Whoever was to blame for these faults, the end result was a shattered reputation, and declining sales from the point stories of Stag engine failures became widespread…
When the Stag hit the market, there literally was no opposition for it. In contemporary advertising, Triumph highlighted the glamorous nature of the Stag, comparing it positively to Mercedes-Benz and Alfa Romeo’s products… Certainly the advertising department were correct to do so, as it was a very satisfying GT car to drive…
Given the laid-back and pleasantly long-legged nature of the Stag, it comes as no surprise that most owners opted for the Borg-Warner three-speed automatic transmission. Its smooth-shifting nature really suited the car – and did a far better job of cog-swapping than the manual ‘box, which was a derivative of the ancient Triumph TR2 gearbox. Thankfully, the Stag was offered with the option of overdrive, and that made for relaxed high speed cruising.
May 1973
Stag upgraded to Mk2 form
Once it became clear that BL was in a financial pickle, the Stag’s production development became a low-priority issue – and it is for this reason that it didn’t really change much during its seven-year production run. Two models were produced, the MkI (1970–3) and MkII (1973–7), but there are very few differences between the cars.

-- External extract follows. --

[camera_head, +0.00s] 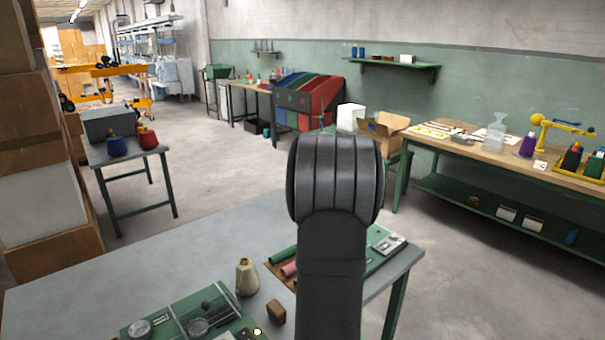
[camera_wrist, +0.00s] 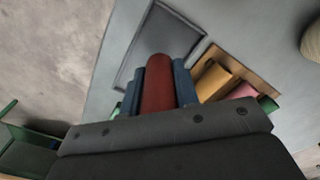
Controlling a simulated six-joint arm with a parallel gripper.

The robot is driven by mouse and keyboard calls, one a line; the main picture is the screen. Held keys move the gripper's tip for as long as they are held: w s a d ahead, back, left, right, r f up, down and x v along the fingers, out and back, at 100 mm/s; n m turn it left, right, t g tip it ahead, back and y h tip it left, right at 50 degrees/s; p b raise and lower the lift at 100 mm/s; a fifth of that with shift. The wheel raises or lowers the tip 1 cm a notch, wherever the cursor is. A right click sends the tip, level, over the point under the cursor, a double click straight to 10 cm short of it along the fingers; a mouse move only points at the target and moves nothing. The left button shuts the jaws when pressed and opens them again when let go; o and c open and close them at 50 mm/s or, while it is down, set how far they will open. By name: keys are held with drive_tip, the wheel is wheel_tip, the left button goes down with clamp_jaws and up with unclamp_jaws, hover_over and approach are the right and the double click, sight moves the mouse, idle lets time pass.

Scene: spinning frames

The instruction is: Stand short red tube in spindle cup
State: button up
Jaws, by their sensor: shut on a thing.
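In the wrist view, a dark red tube (camera_wrist: 158,85) stands out between the two blue-grey fingers of my gripper (camera_wrist: 160,88). My gripper is shut on the tube. A grey surface and a dark-edged grey panel (camera_wrist: 165,35) show beyond the tube's end. In the head view, my own arm hides the gripper and the red tube. A green board (camera_head: 190,322) with round metal parts lies at the front of the grey table. Another green board with a pale metal plate (camera_head: 388,243) lies to the right of my arm. I cannot tell which part is the spindle cup.
A wooden tray (camera_wrist: 240,68) holds yellow (camera_wrist: 216,80), pink (camera_wrist: 240,90) and green tubes beside the gripper. A cream cone (camera_head: 247,277) and a brown block (camera_head: 275,312) stand on the grey table (camera_head: 120,275). The table's left part is clear.

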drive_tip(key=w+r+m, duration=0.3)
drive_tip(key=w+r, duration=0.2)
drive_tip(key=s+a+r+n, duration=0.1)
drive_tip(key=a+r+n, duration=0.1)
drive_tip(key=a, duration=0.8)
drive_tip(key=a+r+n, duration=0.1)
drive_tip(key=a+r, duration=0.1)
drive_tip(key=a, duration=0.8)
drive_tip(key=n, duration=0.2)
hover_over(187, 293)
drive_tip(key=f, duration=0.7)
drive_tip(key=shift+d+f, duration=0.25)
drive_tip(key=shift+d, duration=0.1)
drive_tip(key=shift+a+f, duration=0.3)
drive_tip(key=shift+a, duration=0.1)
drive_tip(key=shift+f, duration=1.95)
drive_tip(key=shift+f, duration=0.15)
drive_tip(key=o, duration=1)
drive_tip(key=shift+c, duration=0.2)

In the end, a mere 25,877 Stags were produced between 1970 and 1977. The Stag died simply because there was no money in BL’s kitty to put it right – and a car which used a unique engine, and which accounted for so few sales was a luxury a company fighting for survival could not afford. When it quietly slipped into obscurity, the Stag was mourned by few – but within the space of a few short years, it picked up a cult following, and remains today the doyen of classic British cars – and lines up alongside the MGB and Morris Minor as the most iconic classics of the time.